[Collected material]:
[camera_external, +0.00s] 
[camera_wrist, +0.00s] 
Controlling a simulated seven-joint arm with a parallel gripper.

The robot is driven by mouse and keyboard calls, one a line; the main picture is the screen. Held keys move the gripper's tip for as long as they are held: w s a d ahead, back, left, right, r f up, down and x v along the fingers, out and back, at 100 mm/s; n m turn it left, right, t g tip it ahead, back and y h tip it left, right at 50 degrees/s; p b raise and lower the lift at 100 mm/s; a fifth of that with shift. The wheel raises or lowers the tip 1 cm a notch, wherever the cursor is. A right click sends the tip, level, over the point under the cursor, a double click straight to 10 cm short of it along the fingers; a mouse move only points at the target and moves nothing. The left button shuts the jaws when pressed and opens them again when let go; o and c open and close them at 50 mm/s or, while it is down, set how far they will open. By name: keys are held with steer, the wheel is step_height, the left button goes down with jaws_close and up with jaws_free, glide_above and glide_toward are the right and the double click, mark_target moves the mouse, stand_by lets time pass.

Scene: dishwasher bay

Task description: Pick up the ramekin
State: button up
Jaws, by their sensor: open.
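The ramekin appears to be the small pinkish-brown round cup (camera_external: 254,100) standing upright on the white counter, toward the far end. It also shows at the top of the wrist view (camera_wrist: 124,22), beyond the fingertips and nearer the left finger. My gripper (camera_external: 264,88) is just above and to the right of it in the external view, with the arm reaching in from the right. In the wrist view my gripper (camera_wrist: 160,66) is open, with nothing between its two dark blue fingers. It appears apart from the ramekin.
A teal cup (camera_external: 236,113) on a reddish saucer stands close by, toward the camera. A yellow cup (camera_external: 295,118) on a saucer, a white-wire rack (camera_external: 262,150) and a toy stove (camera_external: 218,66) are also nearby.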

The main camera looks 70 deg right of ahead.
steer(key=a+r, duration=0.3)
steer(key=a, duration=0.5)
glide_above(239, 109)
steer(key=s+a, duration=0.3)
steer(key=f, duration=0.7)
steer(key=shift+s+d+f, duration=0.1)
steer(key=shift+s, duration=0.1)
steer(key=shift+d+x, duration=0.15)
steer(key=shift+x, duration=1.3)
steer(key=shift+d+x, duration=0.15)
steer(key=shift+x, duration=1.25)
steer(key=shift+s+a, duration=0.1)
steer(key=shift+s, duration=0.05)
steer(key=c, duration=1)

[Brief]:
Taking the material above, extract exactly and only the lines from the line with "Scene: dishwasher bay" to the line with "State: button up", inclusive of both.

[Answer to the exercise]:
Scene: dishwasher bay

Task description: Pick up the ramekin
State: button up

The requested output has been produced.